One of our dinosaurs may be missing, all right, but it’s not missing for long enough. The latest Walt Disney production apparently included a sizable investment in a large dinosaur skeleton, which is then trucked around London in the fog for so long that we wish they WOULD lose the thing. The Disney organization has been turning out some superior entertainment lately (especially “Escape to Witch Mountain” and “Island at the Top of the World”), but “One of Our Dinosaurs Is Missing!” doesn’t make the grade.
The story is suitably byzantine, and the movie, indeed, opens on a fairly promising note: A young British scientist steals a mysterious document from China and makes his escape over the mountains via box kite and Abominable Snowman. Back in London he is immediately trailed by a gang of sinister Chinese secret agents, led by Peter Ustinov in the silliest performance of that great man’s uneven career. No, I take that back. He was sillier as Nero in “Quo Vadis,” collecting his tears in a crystal goblet.
Where were we? Oh, so anyway, the scientist stumbles into the Museum of Natural History, hides the secret document in the skeleton of a dinosaur, manages to impart the secret to his old nanny and passes out. The nanny, who was taking some kids through the museum, turns out to be Helen Hayes, who did not learn after “Herbie Rides Again” that a Disney picture may not be the vehicle for fully drawing out her considerable acting talent.

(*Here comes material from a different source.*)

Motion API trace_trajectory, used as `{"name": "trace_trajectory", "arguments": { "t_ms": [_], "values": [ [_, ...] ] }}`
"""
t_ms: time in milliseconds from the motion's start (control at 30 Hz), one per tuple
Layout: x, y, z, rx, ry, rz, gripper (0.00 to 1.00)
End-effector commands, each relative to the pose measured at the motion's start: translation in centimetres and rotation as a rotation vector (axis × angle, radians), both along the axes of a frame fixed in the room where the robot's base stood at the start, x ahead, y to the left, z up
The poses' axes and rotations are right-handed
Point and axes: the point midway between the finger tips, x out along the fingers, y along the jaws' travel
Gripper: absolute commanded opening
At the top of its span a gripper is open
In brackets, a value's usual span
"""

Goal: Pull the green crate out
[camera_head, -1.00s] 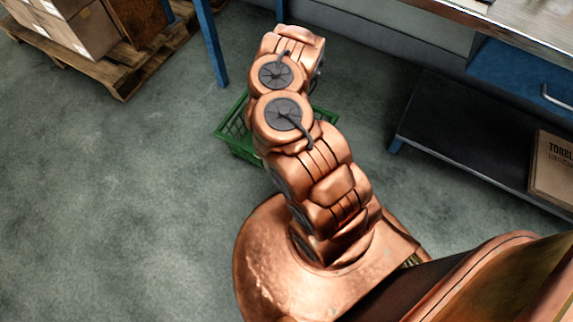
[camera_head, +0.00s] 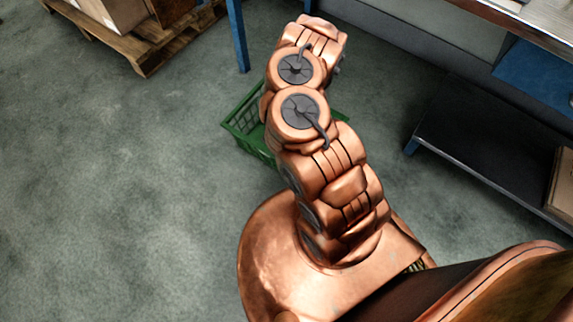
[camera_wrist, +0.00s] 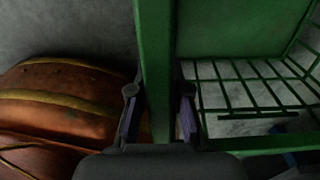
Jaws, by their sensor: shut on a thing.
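The green crate (camera_head: 247,128) is on the grey floor in the head view, partly hidden behind my copper arm. Its left side and a bit of its right edge show. In the wrist view a green wall of the crate (camera_wrist: 156,65) runs between the two fingers of my gripper (camera_wrist: 158,118). The gripper is shut on that wall. The crate's slatted side and its inside show to the right of the fingers. In the head view the gripper itself is hidden by the arm.
A blue table leg (camera_head: 238,38) stands behind the crate. A wooden pallet (camera_head: 160,45) with boxes is at the upper left. A workbench with a dark low shelf (camera_head: 480,140) is at the right. The floor on the left is clear.

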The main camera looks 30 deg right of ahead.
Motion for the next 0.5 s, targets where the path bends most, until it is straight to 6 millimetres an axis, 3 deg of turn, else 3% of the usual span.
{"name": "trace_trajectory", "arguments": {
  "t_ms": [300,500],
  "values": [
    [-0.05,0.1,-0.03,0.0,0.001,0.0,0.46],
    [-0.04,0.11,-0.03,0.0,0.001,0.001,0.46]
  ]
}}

No matter. The dinosaur is nearly stolen by Ustinov and his cutthroats, only to be hijacked by Miss Hayes and Joan Sims, a British comedienne much on view in the “Carry On” series. Now follows a chase scene so deadly in its dullness that we can only assume the cost of the dinosaur made it necessary. Miss Hayes drives a getaway truck, Ustinov is in pursuit, a thick fog descends and there are at least 20 wouldbe sight gags involving people doing double takes at the spectacle of a dinosaur moving through the London streets. In a situation like this, one double take would have been two too many.
You can’t really get stirred up about a movie like this. It’s inoffensive, it’s pleasant enough, Ustinov occasionally gives evidence that he knows he is making a fool of himself and even enjoys it a little, and there are the obligatory small children (two in number) who are there to keep the kids in the audience involved. On the same double bill is Disney’s animated “Cinderella,” a rerelease that involves them a lot more.